Non potendo né lavorare né scrivere, ho deciso che non ci avrei nemmeno provato, visto che comunque c’erano altre cose che invece potevo fare (leggere) e molto probabilmente mi sarei ripreso in breve tempo, cosicché avrei presto avuto occasione di lavorare e scrivere.
Un’ultima cosa: quel “non mi riguarda” è stato spesso equivocato.
L’idea non e che non dovremmo preoccuparci di quello che ci accade. Il mio infortunio, per esempio, mi ha costretto a ripensare che, secondo gli stoici, la salute era un indifferente preferibile, qualcosa che dovrebbe essere perseguito soltanto quando non comprometta la nostra integrità e la nostra virtù.
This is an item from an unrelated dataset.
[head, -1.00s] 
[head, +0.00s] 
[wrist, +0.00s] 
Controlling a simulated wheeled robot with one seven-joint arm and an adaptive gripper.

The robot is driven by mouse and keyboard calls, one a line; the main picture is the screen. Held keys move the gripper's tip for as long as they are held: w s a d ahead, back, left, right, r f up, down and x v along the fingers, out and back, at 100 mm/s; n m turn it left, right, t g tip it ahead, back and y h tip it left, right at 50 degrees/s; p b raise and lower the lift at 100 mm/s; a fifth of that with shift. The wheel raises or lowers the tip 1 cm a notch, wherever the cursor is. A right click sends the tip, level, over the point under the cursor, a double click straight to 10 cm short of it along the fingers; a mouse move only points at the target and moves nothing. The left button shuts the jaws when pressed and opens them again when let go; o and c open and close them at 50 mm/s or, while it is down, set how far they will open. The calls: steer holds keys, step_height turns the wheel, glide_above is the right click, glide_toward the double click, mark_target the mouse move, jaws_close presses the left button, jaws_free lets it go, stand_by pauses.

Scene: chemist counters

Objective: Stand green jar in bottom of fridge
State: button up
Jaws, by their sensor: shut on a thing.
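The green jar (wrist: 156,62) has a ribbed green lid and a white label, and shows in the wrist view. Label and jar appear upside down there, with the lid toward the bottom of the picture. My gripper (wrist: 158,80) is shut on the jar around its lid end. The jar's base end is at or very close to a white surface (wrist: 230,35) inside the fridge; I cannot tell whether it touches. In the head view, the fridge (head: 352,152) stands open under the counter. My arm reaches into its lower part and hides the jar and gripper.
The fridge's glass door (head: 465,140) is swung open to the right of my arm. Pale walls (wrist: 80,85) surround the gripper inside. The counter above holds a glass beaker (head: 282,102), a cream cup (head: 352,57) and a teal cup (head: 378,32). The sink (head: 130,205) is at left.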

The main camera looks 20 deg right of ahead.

Ma quando davvero non è possibile fare nulla in rapporto a una data circostanza, allora dovremmo smettere di preoccuparci (smettere di cercare di fare qualcosa al riguardo) proprio per il fatto che essa non dipende da noi.
Questo concetto è stato definito “assioma della futilità” da Larry Becker, il quale lo illustra incisivamente nei seguenti termini:
Le persone agenti non devono tentare direttamente di fare (o di essere) qualcosa di logicamente, teoricamente o praticamente impossibile.